How to put tabs to sleep on Google Chrome

Google Chrome has a built-in Memory Saver function to target inactive tabs and limit the impact they have on your system. When you’re ready to go back to these tabs they automatically reload back to the state they were in when you left them.

To turn this feature on and off, click the three dots (top right), and choose Performance. If Memory Saver is on, you can prevent certain tabs (such as music sites on pause or chat pages, for example) from going to sleep. To do this, just click the Add button and enter the site URL.

[Related: Google Chrome’s new search function will help you keep tabs on your tabs]

But that is only a precaution, as Chrome is smart enough to know what tabs need to stay active, even if you haven’t manually added them to the list. Pages with partially filled-out forms, active audio or video playback, live screen sharing, or active downloads won’t get snoozed.

If you need more control over the process, you can get browser extensions like Snoozz. The free add-on for Chrome gives you more choices over which tabs get tucked into sleep, how long they need to be inactive for before they’re targeted, and when they come back.

How to put tabs to sleep on Microsoft Edge

Microsoft Edge offers the ability to put tabs to sleep as an integrated feature, which means they’re automatically unloaded from memory until you switch back to them. Each sleeping tab saves 85 percent of its memory and 99 percent of its CPU usage, Microsoft says.

You can find the feature by clicking the three dots (top right), then choosing Settings and System and performance. There you can toggle the feature on and off, choose whether or not sleeping tabs show as faded on the tab bar, and set the period of inactivity required before a tab goes to sleep.

Certain websites won’t be snoozed automatically, such as those playing audio or those currently using your microphone or webcam, even if they’re in the background. You’ll also be able to prevent certain pages from getting paused: Just click on the Add button to specify one of these URLs.

If the built-in feature isn’t giving you what you need, you can choose one of several third-party alternatives. A free option is Tab Suspender, which offers settings including a customizable idle time and the ability to disable tab suspensions until your laptop reaches a certain battery level.

How to put tabs to sleep on Mozilla Firefox

In Mozilla Firefox, the sleeping tabs feature is called Tab Unloading, and it’s built right into the browser. Firefox says it reduces memory usage and will automatically kick in when system memory is running low. The program will retain details like your scroll position and data in unfilled forms for when a tab wakes back up, and Firefox won’t unload tabs playing media or running in picture-in-picture mode.
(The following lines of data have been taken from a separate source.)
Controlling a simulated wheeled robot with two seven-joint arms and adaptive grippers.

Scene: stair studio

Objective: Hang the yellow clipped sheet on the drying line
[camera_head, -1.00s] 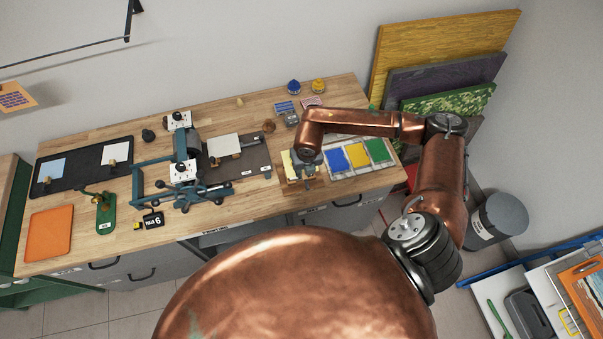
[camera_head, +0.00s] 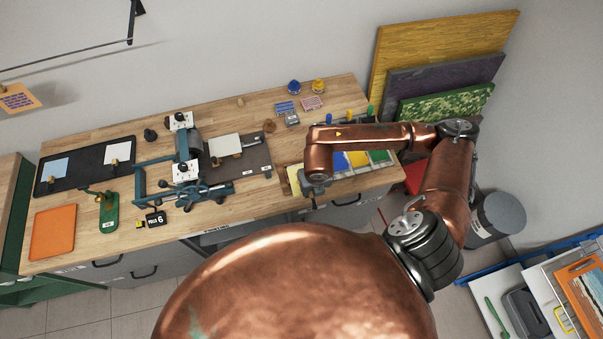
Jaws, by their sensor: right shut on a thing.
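The yellow clipped sheet (camera_head: 294,180) shows as a pale yellow strip at the front right of the workbench, at the left edge of my right wrist. My right gripper (camera_head: 314,188) is shut on it. The copper wrist hides most of the fingers, the clip and the rest of the sheet. The drying line (camera_head: 70,66) is a dark thin rail on the wall at the upper left. An orange printed sheet (camera_head: 17,98) hangs below it at the left edge. My left gripper is not in view.
A small press (camera_head: 187,160), a dark tray (camera_head: 85,168) with clipped sheets, an orange board (camera_head: 52,232) and a green tool (camera_head: 109,212) stand on the bench (camera_head: 85,241). Ink trays (camera_head: 360,158) are partly under my right arm. Large boards (camera_head: 440,50) lean at the right wall.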

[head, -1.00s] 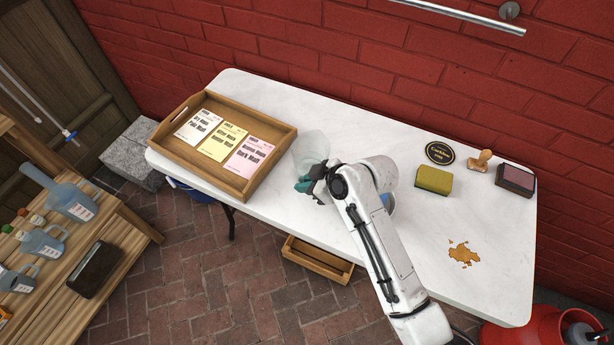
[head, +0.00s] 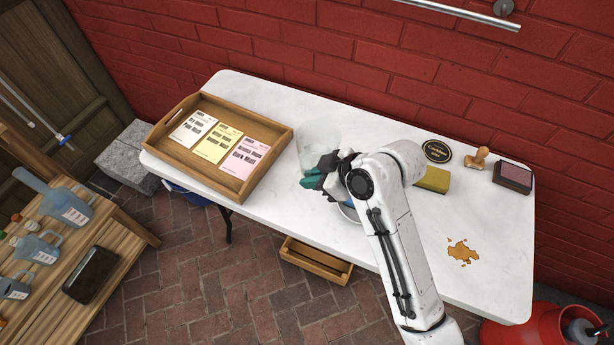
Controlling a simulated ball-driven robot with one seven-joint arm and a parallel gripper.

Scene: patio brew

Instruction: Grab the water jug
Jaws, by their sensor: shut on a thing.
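The water jug (head: 321,147) is a clear, see-through vessel just right of the wooden tray, over the white table. It is faint against the tabletop, and my gripper hides its lower front. My gripper (head: 314,178), with teal fingers, is at the near side of the jug and is shut on it. My wrist and arm hide much of the grip. I cannot tell whether the jug's base touches the table.
The wooden tray (head: 158,147) with three labelled packets stands close on the left. A yellow-green sponge (head: 433,179), a round black coaster (head: 437,151), a wooden stamp (head: 478,159) and an ink pad (head: 513,176) lie right. A brown spill (head: 462,252) marks the table (head: 400,290).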

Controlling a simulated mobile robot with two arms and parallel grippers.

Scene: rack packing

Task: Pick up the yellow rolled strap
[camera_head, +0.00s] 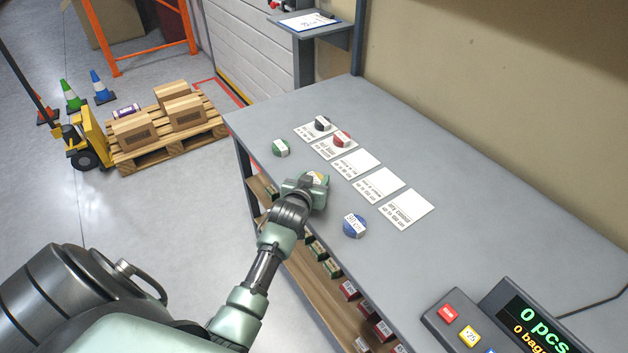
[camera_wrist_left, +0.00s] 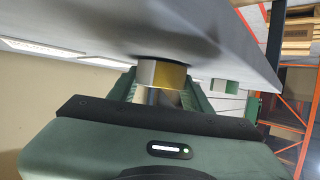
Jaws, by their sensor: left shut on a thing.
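The yellow rolled strap (camera_head: 318,176) is at the near edge side of the grey table, mostly hidden by my gripper in the head view. My left gripper (camera_head: 308,184) is shut on it. In the left wrist view the yellow strap (camera_wrist_left: 170,75) with a pale label shows between the fingers of the left gripper (camera_wrist_left: 163,92). It is close to the tabletop, with a dark shadow there; I cannot tell whether it touches. My right gripper is in neither view.
On the table (camera_head: 450,170) are a green roll (camera_head: 281,148), a blue roll (camera_head: 355,226), and a black roll (camera_head: 322,123) and red roll (camera_head: 342,139) on the row of white cards (camera_head: 381,185). A counter display (camera_head: 530,318) stands at the near right.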

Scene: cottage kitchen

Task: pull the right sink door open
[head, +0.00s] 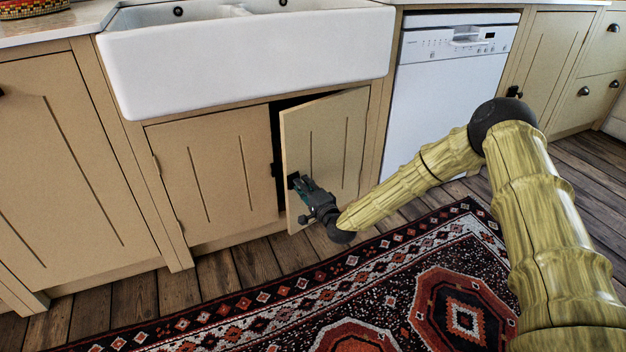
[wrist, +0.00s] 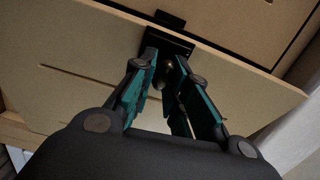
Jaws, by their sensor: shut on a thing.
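The right sink door (head: 343,135) is a beige panel under the white sink, hinged at its right side. It stands partly open, with a dark gap along its left edge. My gripper (head: 296,181) is at the left edge of this door, at about mid height, shut on its dark handle. In the wrist view the fingers of my gripper (wrist: 168,85) close around the dark handle (wrist: 170,42) on the door's face (wrist: 90,50). The handle is partly hidden by the fingers. The left sink door (head: 215,170) is closed.
The white sink (head: 250,55) juts out above the doors. A white dishwasher (head: 445,100) stands right of the sink cabinet. A patterned rug (head: 400,285) lies on the wooden floor (head: 235,270) before the cabinets.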

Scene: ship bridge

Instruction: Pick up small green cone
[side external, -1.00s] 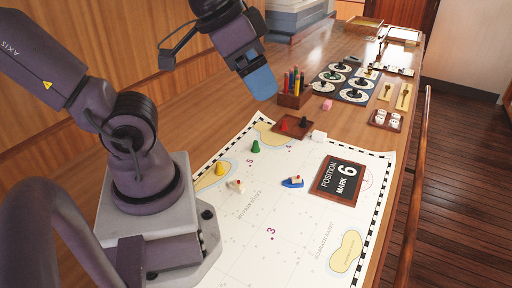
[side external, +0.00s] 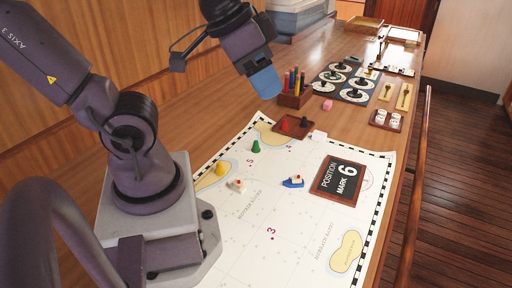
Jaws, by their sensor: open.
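The small green cone (side external: 256,146) stands upright on the white sea chart (side external: 300,235), near its back left part, close to the number 5. My gripper (side external: 266,84) hangs in the air above and behind the cone, over the back edge of the chart. Its blue fingers point down and slightly right. It is apart from the cone, with nothing seen in it; the gap between the fingers is hard to make out from this side.
A yellow cone (side external: 220,169), a beige boat (side external: 236,185) and a blue boat (side external: 293,182) stand on the chart. A brown tray (side external: 293,126) with a red and a dark piece lies behind the green cone.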

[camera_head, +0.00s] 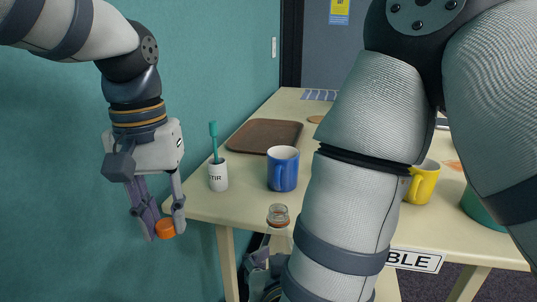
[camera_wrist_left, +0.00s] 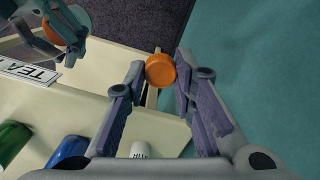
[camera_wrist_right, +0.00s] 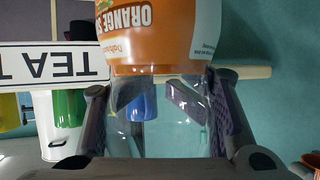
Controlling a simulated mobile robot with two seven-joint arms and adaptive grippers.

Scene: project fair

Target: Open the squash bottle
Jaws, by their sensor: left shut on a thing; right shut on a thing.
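The squash bottle (camera_wrist_right: 150,35) has clear walls and an orange label reading "ORANGE S". In the head view its open neck (camera_head: 278,214) shows in front of the table, with no cap on it. My right gripper (camera_wrist_right: 165,100) is shut around the bottle; my right arm hides much of it in the head view. The orange cap (camera_head: 165,229) is pinched between the fingertips of my left gripper (camera_head: 164,226), off to the left of the bottle and clear of it. The cap also shows between the left fingers in the left wrist view (camera_wrist_left: 160,70).
On the table (camera_head: 235,203) stand a white stirrer cup (camera_head: 218,178) with a teal stirrer, a blue mug (camera_head: 283,172), a yellow mug (camera_head: 424,182) and a brown tray (camera_head: 265,136). A sign (camera_head: 415,261) hangs on the front edge. A teal wall (camera_head: 60,180) is at left.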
The feature isn’t quite as easy to access as it is in other browsers. Type about:unloads into the address bar and hit Enter to see the system resources each open tab is using up, and when you last accessed them. The sites at the top of the list will be first in line for snoozing—but remember Firefox will only do it when memory is running low.

Clicking the Unload button will manually snooze “the least-recently-used” tabs, though the exact criteria for this aren’t clear. If you’d rather disable the feature completely, type about:config in the address bar, hit Enter, and then change the browser.tabs.unloadOnLowMemory value to false (search for it using the box at the top, and then double-click to change its value).

A busy third-party extension market has built up around Firefox, and several tools will let you snooze tabs in a slightly more user-friendly way. One that you might want to try out is the free New Tab Suspender, which automatically puts inactive tabs into stasis after a period you specify.

How to put tabs to sleep on Apple Safari

Safari is something of an outlier because it doesn’t include a visible and native tab snoozing tool. We’re assuming the software uses some optimization techniques to reduce system resource load when you have a lot of tabs open, but we can’t find any official documentation from Apple on the topic.

[Related: How to organize your browser tabs vertically—and why you should do it]

Unfortunately, there aren’t any third-party extensions you can turn to either. Safari is quite restrictive when it comes to what add-ons are allowed to do, and functionality such as putting tabs to sleep is off-limits to outside developers. If this is a feature you absolutely need, you’re going to have to swap browsers.